[Xapian-discuss] Xapian and research in IR: a few suggestions from experience

Tue Sep 4 20:55:11 BST 2007

On Mon, Sep 03, 2007 at 11:27:27AM +0200, Emmanuel Eckard wrote:
> In its present state, Xapian offers Databases and Documents, from where 
> TermIterators and PostingIterators allow accessing individual terms and 
> documents, as well as information such as Term Frequency (called "Word 
> Document Frequency", wdf)

Close, it's "Within Document Frequency"!

> and idf (Invert Document Frequency) terms.

To be precise, we store the number of documents which each term occurs
in, which can be used to calculate the idf.

> 1) Set generic "slots" on all objects susceptible of being associated with 
> latent data in a latent retrieval model; this would include the major 
> components of Xapian: Databases, Documents and Termiterators 

Do you have some pointers to the models you have in mind so I can get
an idea what sort of data we might be talking about?  (I can see this
could be useful for storing a "reputation" score for each document,
derived from link analysis, user clicks, etc.)

I've actually been looking at implementing support for Divergence from
Randomness models:

http://ir.dcs.gla.ac.uk/wiki/DivergenceFromRandomness

Studies show that these can give retrieval results as good or better
than BM25, but some of them are parameter free, whereas BM25 has 4
parameters, which ideally need tuning for best performance - the best
values vary depending on the documents in the collection.  In an
academic study people are willing to do that, but in the real world it's
rarely done.  So being parameter free is a great feature for us.

To implement these efficiently, we need to know some more per-database
statistics (for example, an upper bound on the document length), so I'm
looking at storing these.  Note that at least in this case they can't
just be opaque data since the database backend needs to update their
values, and we need to know how to derive the combined statistic when
searching several databases.

They could be generic data with suitable callbacks (as you suggest), but
in this case I think it makes more sense to just code them in directly,
since the space required for per-database statistics is a small fixed
overhead, and some of the statistics could also be used to help optimise
BM25 weighted searches.  Also callbacks aren't available with some of
the bindings (e.g.

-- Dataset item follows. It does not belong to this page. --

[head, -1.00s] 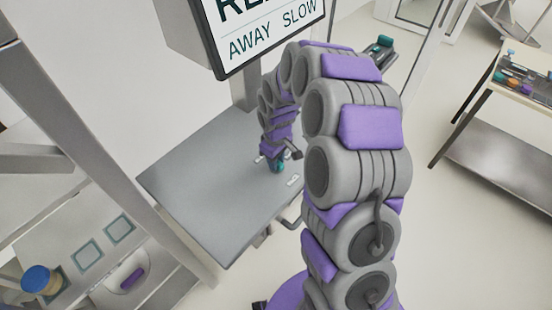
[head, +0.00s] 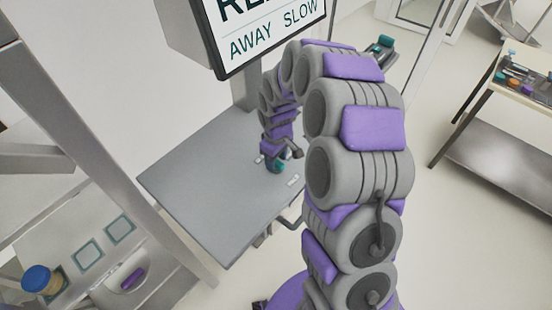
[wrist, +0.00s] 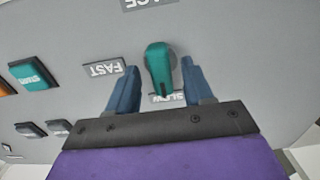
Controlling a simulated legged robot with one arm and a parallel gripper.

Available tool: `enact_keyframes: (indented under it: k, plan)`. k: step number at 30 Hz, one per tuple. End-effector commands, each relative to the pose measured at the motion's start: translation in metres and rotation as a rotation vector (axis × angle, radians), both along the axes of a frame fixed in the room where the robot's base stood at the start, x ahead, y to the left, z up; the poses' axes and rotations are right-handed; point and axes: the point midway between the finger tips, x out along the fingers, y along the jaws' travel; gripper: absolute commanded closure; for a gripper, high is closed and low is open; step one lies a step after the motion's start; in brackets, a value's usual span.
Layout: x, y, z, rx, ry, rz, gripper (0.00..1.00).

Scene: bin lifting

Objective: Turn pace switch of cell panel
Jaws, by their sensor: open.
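The pace switch (wrist: 160,68) is a teal knob on the grey cell panel (wrist: 228,45), in the wrist view. Its narrow end points down in the picture, towards the SLOW label (wrist: 167,97). The FAST label (wrist: 103,69) is to its left and upside down. My gripper (wrist: 162,85) is open, with one blue finger on each side of the knob and a visible gap on both sides. In the head view my gripper (head: 275,165) is small at the panel top (head: 205,170), and the knob is mostly hidden there.
A teal START button (wrist: 33,74) and dark buttons sit left of the switch in the wrist view. A screen (head: 268,30) reading AWAY and SLOW stands above the panel. A table (head: 525,85) with small items is at the right.

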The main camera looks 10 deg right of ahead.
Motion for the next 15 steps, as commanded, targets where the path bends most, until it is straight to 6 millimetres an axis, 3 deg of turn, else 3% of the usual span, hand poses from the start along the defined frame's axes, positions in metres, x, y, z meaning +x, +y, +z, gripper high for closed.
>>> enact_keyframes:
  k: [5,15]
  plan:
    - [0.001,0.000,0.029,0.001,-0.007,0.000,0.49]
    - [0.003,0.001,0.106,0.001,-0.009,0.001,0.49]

PHP, Tcl).

I don't think the DfR schemes will need extra per-document or
per-posting information.  An extra issue for that is that it's hard to
know how best to compactly store generic information, which is
especially important for per-posting statistics.  Perhaps that can be
addressed by just leaving packing and unpacking up to the user.

> 2) Offer generic read/write methods. Coherence of the data should be 
> maintained, for instance by offering virtual 
> mehods "documentAdded()", "documentRemoved()", ... to allow the user to apply 
> necessary operations on his data is needed.

I don't think we can usefully support subclassing of the PIMPL classes
(i.e. most of the Xapian API classes), but that's a detail really -
there are other ways to allow this such as passing in an object upon
which these hooks will be called.

> For a less important and fundamental suggestion, I'd like to mention that in 
> research, it is often important to have unique and determined identifiers 
> (strings) for documents. I have seen this done by using prefixed terms (which 
> is not very clean) or by using the "data" field of documents (which lacks an 
> iterator: one cannot jump to one particular document easily this way). It 
> might be interesting to do something on this level (maybe simply by wrapping 
> the "prefixed term" way into something cleaner).

What do you have in mind?  You can already add/replace or delete a
document by term.  An overloaded version of get_document() which could
retrieve the first document matching a particular term would be fairly
easy to add and might save some internal work over creating a
PostingIterator.

Actually using arbitrary strings as docids would be more tricky.
Non-sparse numeric ids are easy to compress, and useful externally too
(e.g. omindex uses a vector<bool> to track which docids it has updated
during a run).  Although non-numeric ids would avoid the mapping of
docids we current have to do when searching multiple databases.

Cheers,
    Olly